Task statement -> Your task is to transcribe the records exactly, skipping every image.

Items listed in a dataset ->
•••••
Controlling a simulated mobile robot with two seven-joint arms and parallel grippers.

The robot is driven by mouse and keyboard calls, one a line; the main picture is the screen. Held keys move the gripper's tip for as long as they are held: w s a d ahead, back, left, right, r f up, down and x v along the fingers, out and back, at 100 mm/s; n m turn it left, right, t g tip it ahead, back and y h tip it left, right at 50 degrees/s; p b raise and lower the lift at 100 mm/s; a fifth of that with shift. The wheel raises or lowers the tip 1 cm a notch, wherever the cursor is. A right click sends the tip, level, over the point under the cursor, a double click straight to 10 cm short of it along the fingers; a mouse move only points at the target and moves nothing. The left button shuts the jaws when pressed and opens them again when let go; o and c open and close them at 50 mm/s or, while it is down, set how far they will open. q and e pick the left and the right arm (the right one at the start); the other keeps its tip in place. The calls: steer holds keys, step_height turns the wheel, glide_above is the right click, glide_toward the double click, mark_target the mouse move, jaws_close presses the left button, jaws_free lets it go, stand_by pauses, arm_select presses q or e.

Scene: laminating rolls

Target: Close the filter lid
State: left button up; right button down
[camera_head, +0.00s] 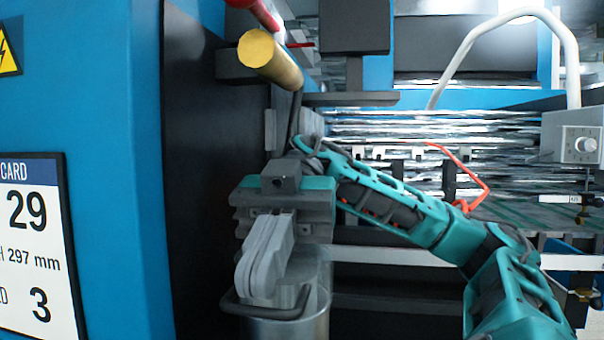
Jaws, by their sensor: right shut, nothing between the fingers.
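My right gripper (262,284) is in the lower middle, with its arm coming in from the right. Its grey fingers are shut together with nothing between them and point down the picture. The fingertips are over a round metallic housing (312,322), which looks like the filter. A dark bar handle (240,308) bends around the front of this housing, close to the fingertips. I cannot tell whether the fingers touch it. The gripper hides much of the housing's top, so the lid and its position cannot be made out clearly. My left gripper is not in view.
A blue machine panel (110,130) with a card sign (40,245) stands close on the left. A yellow-ended roll (270,58) juts out above the gripper. Shiny film layers (430,125), a white curved tube (470,42) and a grey control box (575,138) are at the right.

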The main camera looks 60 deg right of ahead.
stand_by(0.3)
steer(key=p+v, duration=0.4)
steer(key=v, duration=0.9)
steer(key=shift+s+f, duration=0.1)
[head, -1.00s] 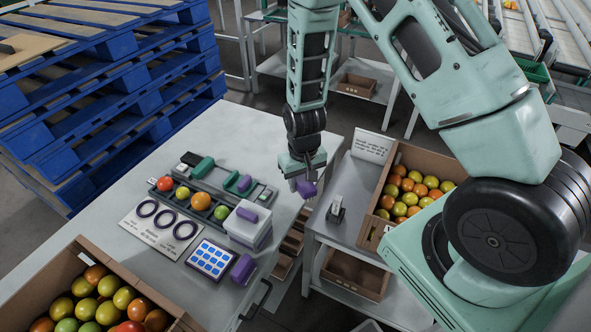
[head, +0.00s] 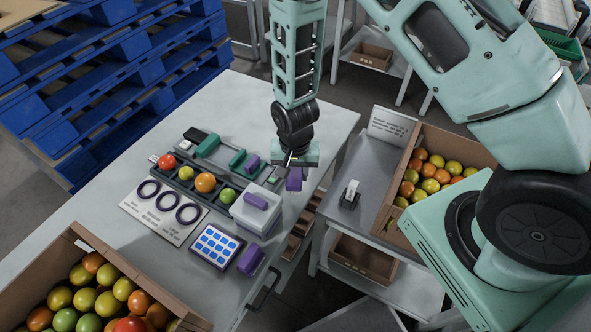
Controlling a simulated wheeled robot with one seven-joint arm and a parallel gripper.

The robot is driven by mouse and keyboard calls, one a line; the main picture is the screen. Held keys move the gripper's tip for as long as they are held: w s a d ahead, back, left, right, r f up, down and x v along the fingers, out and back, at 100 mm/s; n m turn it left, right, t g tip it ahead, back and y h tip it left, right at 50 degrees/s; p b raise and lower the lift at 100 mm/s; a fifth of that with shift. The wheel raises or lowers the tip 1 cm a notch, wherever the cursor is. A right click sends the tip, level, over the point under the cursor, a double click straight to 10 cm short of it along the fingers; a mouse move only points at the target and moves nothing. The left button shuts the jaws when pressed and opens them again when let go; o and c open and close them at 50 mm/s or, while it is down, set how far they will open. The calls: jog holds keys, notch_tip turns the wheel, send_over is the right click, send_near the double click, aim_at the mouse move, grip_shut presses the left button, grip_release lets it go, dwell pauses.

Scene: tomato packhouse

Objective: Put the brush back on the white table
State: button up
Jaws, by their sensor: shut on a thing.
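My gripper (head: 295,168) points down and is shut on a purple-handled thing, seemingly the brush (head: 294,182). The brush hangs below the fingers; its bristles cannot be made out. The white table (head: 335,110) fills the left and middle of the head view. My gripper appears above this table's right side, to the right of a white box with a purple handle (head: 256,200). The brush looks held up, apart from the tabletop, though its exact height is hard to tell.
A tray with tomatoes (head: 204,183), a card with purple rings (head: 166,208), a blue-keyed pad (head: 216,247) and a purple block (head: 250,260) stand on the white table. A grey side table (head: 345,228) carries a small holder (head: 350,194) and a tomato crate (head: 449,142).

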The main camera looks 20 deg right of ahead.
•••••
Response to the task ->
Controlling a simulated mobile robot with two seven-joint arms and parallel grippers.

The robot is driven by mouse and keyboard calls, one a line; the main picture is the screen. Held keys move the gripper's tip for as long as they are held: w s a d ahead, back, left, right, r f up, down and x v along the fingers, out and back, at 100 mm/s; n m turn it left, right, t g tip it ahead, back and y h tip it left, right at 50 degrees/s; p b raise and lower the lift at 100 mm/s; a fifth of that with shift. The wheel raises or lowers the tip 1 cm a notch, wherever the cursor is. A right click sends the tip, level, over the point under the cursor, a double click straight to 10 cm short of it along the fingers; a mouse move only points at the target and moves nothing. The left button shuts the jaws when pressed and opens them again when let go; o and c open and close them at 50 mm/s or, while it is down, set how far they will open. q and e pick the left and the right arm (the right one at the start); the other keeps its tip in place. The calls: steer holds keys, step_height turns the wheel, glide_above is the right click, glide_toward the double click, mark_target the mouse move, jaws_close presses the left button, jaws_free lets it go, stand_by pauses, arm_select presses q or e.

Scene: laminating rolls

Target: Close the filter lid
State: left button up; right button down
[camera_head, +0.00s] 
Jaws, by their sensor: right shut, nothing between the fingers.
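My right gripper (262,284) is in the lower middle, with its arm coming in from the right. Its grey fingers are shut together with nothing between them and point down the picture. The fingertips are over a round metallic housing (312,322), which looks like the filter. A dark bar handle (240,308) bends around the front of this housing, close to the fingertips. I cannot tell whether the fingers touch it. The gripper hides much of the housing's top, so the lid and its position cannot be made out clearly. My left gripper is not in view.
A blue machine panel (110,130) with a card sign (40,245) stands close on the left. A yellow-ended roll (270,58) juts out above the gripper. Shiny film layers (430,125), a white curved tube (470,42) and a grey control box (575,138) are at the right.

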The main camera looks 60 deg right of ahead.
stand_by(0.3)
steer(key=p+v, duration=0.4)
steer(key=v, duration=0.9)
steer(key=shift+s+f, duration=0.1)
[head, -1.00s] 
[head, +0.00s] 
Controlling a simulated wheeled robot with one seven-joint arm and a parallel gripper.

The robot is driven by mouse and keyboard calls, one a line; the main picture is the screen. Held keys move the gripper's tip for as long as they are held: w s a d ahead, back, left, right, r f up, down and x v along the fingers, out and back, at 100 mm/s; n m turn it left, right, t g tip it ahead, back and y h tip it left, right at 50 degrees/s; p b raise and lower the lift at 100 mm/s; a fifth of that with shift. The wheel raises or lowers the tip 1 cm a notch, wherever the cursor is. A right click sends the tip, level, over the point under the cursor, a double click straight to 10 cm short of it along the fingers; a mouse move only points at the target and moves nothing. The left button shuts the jaws when pressed and opens them again when let go; o and c open and close them at 50 mm/s or, while it is down, set how far they will open. The calls: jog holds keys, notch_tip turns the wheel, send_over is the right click, send_near the double click, aim_at the mouse move, grip_shut presses the left button, grip_release lets it go, dwell pauses.

Scene: tomato packhouse

Objective: Put the brush back on the white table
State: button up
Jaws, by their sensor: shut on a thing.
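My gripper (head: 295,168) points down and is shut on a purple-handled thing, seemingly the brush (head: 294,182). The brush hangs below the fingers; its bristles cannot be made out. The white table (head: 335,110) fills the left and middle of the head view. My gripper appears above this table's right side, to the right of a white box with a purple handle (head: 256,200). The brush looks held up, apart from the tabletop, though its exact height is hard to tell.
A tray with tomatoes (head: 204,183), a card with purple rings (head: 166,208), a blue-keyed pad (head: 216,247) and a purple block (head: 250,260) stand on the white table. A grey side table (head: 345,228) carries a small holder (head: 350,194) and a tomato crate (head: 449,142).

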The main camera looks 20 deg right of ahead.

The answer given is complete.